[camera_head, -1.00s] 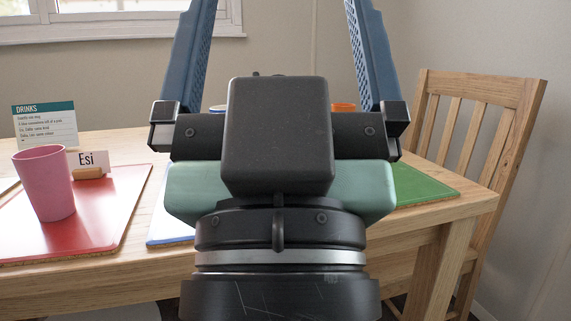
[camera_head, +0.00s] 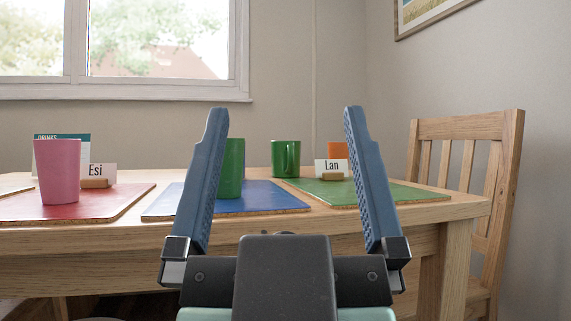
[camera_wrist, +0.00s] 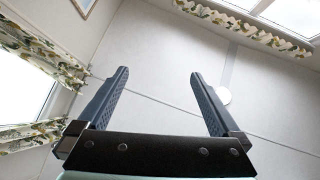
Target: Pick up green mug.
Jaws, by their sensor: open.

> [Aim of the task]
Word for word, please, restate the lines of the listing from the one holding "[camera_wrist, +0.00s]" down to the last line, leaving out any pictures.

> [Solved exercise]
[camera_wrist, +0.00s] 
Target: Pick up green mug.
Jaws, by their sensor: open.

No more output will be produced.